Maduro calls for prisoner swap: Free Oscar Lopez Rivera!

This week, Venezuelan President Nicolas Maduro sent an offer to swap far-right opposition leader Leopoldo Lopez in exchange for Puerto Rican political prisoner Oscar Lopez Rivera, who has been locked up in U.S. federal prisons for 33 years.

Leopoldo Lopez was arrested in February after he helped lead a three-month campaign of violent opposition demonstrations attempting to incite a coup against Maduro. But as a true act of international solidarity, President Maduro is willing to release this dangerous criminal to secure Oscar Lopez’s freedom.

“The only way I would use (presidential) powers would be to put (Leopoldo Lopez) on a plane, so he can go to the United States and stay there, and they would give me Oscar Lopez Rivera—man for man,” Maduro said during a televised broadcast on Jan. 3.

Oscar was born in San Sebastian, Puerto Rico, but at a young age moved with his family to Chicago. Growing up in Chicago, he emerged as a community leader who organized around education, health care, unemployment, and campaigns to free political prisoners. He helped found the Rafael Cancel Miranda High School, now known as the Dr. Pedro Albizu Campos High School, a half-way house for convicted drug addicts and much more.

As a member of the Puerto Rican Marxist-Leninist organization La Fuerza Armadas de La Liberacion Nacional – FALN (Armed Forces of National Liberation, FALN), Oscar Lopez became very active in the struggle for Puerto Rican Independence from within the belly of the beast. In 1975, the organization was forced underground, and after five years the FBI captured him and his comrades in 1981. Oscar was sentenced to 55 years for a number of charges including seditious conspiracy.

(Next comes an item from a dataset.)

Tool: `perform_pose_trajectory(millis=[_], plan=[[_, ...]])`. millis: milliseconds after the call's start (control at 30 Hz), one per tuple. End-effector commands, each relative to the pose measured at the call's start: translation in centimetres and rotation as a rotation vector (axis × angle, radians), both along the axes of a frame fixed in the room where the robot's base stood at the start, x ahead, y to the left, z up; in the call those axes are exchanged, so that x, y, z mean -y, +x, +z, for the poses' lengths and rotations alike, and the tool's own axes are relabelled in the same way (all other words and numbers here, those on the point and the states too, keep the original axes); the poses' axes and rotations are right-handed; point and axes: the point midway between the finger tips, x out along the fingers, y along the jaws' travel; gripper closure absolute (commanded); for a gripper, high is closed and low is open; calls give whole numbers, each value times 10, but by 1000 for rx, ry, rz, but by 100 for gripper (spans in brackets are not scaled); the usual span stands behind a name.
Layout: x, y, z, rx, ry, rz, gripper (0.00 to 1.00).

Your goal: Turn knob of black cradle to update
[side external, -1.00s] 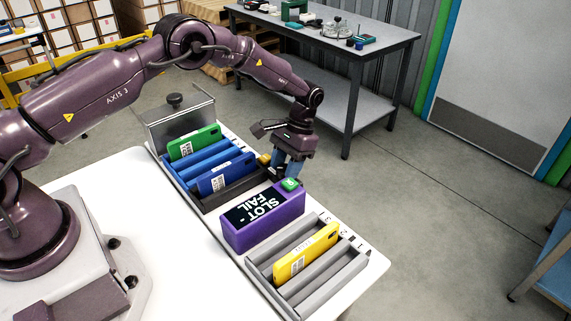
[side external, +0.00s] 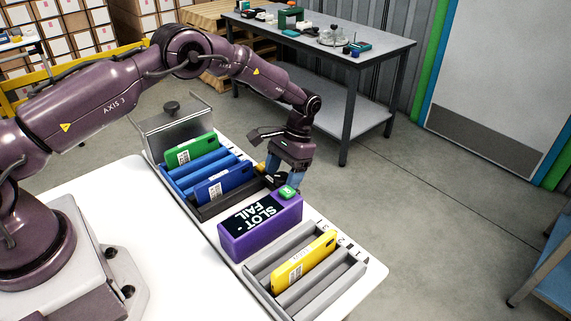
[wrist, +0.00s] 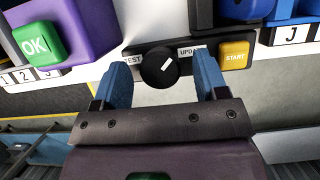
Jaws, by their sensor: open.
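The black cradle (side external: 217,207) stands between the blue cradle and the purple box, with a blue phone (side external: 222,187) leaning in it. Its small panel (wrist: 135,51) has a round black knob (wrist: 160,67) between the labels TEST and UPDATE. The knob's white mark slants up and right, toward the UPDATE side. My gripper (wrist: 159,74) is open, with one blue finger to either side of the knob and gaps visible in the wrist view. In the side view my gripper (side external: 286,180) is low behind the cradle and hides most of the panel.
A yellow START button (wrist: 234,54) sits right of the knob. The purple box (side external: 260,232) reads SLOT - FAIL and has a green OK button (wrist: 38,42). A grey rack (side external: 262,270) holds a yellow phone (side external: 303,262). A blue cradle (side external: 196,167) holds a green phone (side external: 191,150).

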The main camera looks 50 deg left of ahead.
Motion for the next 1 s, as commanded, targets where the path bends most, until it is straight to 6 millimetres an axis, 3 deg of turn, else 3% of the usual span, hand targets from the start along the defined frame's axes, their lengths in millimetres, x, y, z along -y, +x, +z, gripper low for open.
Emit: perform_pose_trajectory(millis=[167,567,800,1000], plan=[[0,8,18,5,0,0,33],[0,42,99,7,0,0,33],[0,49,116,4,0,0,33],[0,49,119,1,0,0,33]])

This struggle against the existing U.S. colonial rule over Puerto Rico and the right of the Puerto Rican people for self-determination is something that we stand firmly behind. And President Maduro’s offer is a reflection of this same international solidarity for freedom fighters around the world.

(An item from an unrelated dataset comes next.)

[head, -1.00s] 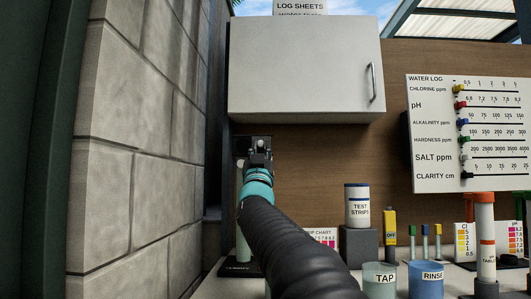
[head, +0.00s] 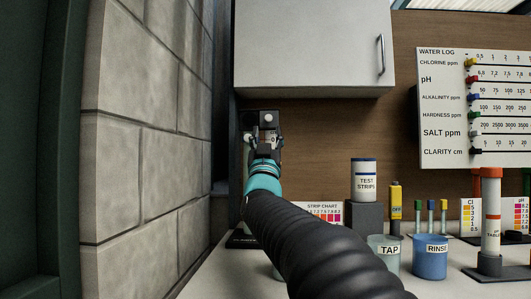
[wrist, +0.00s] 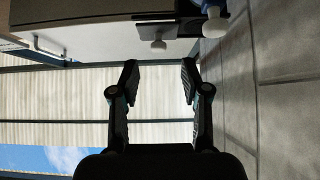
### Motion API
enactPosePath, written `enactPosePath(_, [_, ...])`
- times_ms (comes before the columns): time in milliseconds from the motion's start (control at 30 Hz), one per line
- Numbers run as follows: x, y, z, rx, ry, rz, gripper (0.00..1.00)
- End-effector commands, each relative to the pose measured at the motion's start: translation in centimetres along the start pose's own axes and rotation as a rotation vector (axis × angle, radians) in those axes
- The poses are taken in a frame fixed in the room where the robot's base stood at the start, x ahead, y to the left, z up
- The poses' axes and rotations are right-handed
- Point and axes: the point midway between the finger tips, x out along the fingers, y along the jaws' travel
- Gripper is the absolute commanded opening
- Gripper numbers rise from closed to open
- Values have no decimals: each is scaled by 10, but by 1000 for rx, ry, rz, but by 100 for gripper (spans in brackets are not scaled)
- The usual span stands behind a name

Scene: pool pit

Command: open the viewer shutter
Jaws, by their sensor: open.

In 1999 then-President Bill Clinton actually gave an offer of clemency to Oscar Lopez, but he turned it down because he did not want freedom if all his comrades were not free with him—showing a continued commitment to his valves and the fight for liberation of his people.

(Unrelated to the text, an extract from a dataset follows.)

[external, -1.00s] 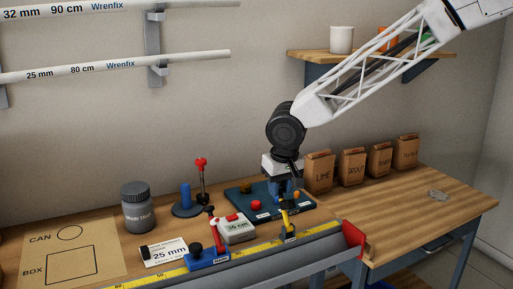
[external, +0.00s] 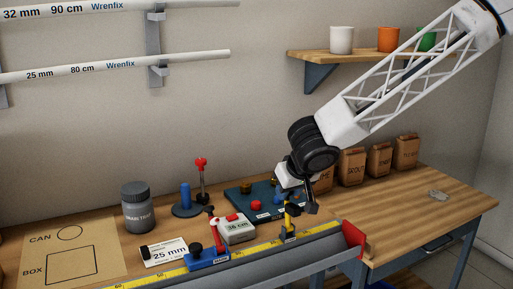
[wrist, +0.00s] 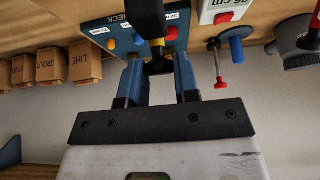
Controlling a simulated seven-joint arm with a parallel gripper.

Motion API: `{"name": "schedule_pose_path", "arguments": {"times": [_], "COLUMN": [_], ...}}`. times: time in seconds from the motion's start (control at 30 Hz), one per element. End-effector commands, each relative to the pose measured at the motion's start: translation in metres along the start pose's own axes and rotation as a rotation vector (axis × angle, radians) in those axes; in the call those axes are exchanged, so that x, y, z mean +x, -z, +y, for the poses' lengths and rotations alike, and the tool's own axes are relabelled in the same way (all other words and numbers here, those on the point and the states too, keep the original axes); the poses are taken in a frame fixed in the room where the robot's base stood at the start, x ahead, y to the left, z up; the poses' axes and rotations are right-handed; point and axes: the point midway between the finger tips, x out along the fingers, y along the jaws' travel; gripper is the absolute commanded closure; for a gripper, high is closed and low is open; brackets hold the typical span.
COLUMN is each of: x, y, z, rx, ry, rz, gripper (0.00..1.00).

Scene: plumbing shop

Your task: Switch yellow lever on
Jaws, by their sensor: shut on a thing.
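The yellow lever (external: 288,219) stands on a small base at the trough's back edge, right of the red lever (external: 219,236). Its yellow stem and black knob (wrist: 158,65) show in the wrist view. My gripper (external: 302,209) is tilted, its fingers at the top of the yellow lever. In the wrist view my gripper (wrist: 159,78) has its two blue fingers on either side of the black knob, shut on it. The fingers partly hide the lever's top in the external view.
A blue panel (external: 239,195) with coloured buttons lies just behind the lever. Paper bags (external: 351,166) stand behind at the right. The right bench top is mostly clear.

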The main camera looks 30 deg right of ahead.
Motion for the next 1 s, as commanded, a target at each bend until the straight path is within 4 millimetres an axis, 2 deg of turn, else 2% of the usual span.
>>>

Obama on the other hand, has joined the call of those on the right for the freedom of Venezuelan opposition leader Leopoldo Lopez. Calling him a political prisoner who is unjustly imprisoned—what hypocrisy! When people fight for justice against U.S. imperialism and are placed in prison, they are convicted as terrorists. But when opposite leaders attempt to destabilize the governments of anti-imperialist nations like Venezuela, they are somehow political prisoners. U.S. State Department spokeswoman Jen Psaki responded to Maduro’s offer to swap prisoners this week by stating that the cases of Oscar Lopez and Leopoldo Lopez do not even compare.

But in the wake of the prisoner swap this past December that led to the release of the last three remaining members of the Cuban Five, there has been a renewed effort to fight for Oscar Lopez’s release. The latest example was exemplified on January 6, Oscar’s 72nd birthday, when a social media campaign to raise awareness about his case was initiated by his supporters. The National Boricua Human Rights Network and La Respuesta Magazine initiated the call, which got tens of thousands of people from around the word tweeting and posting for the release of Oscar Lopez. Using the hashtags #FreeOscarLopez and #Gift4Oscar, creative calls for Oscar’s freedom and an end to U.S. colonialism circulated all throughout Twitter and Facebook.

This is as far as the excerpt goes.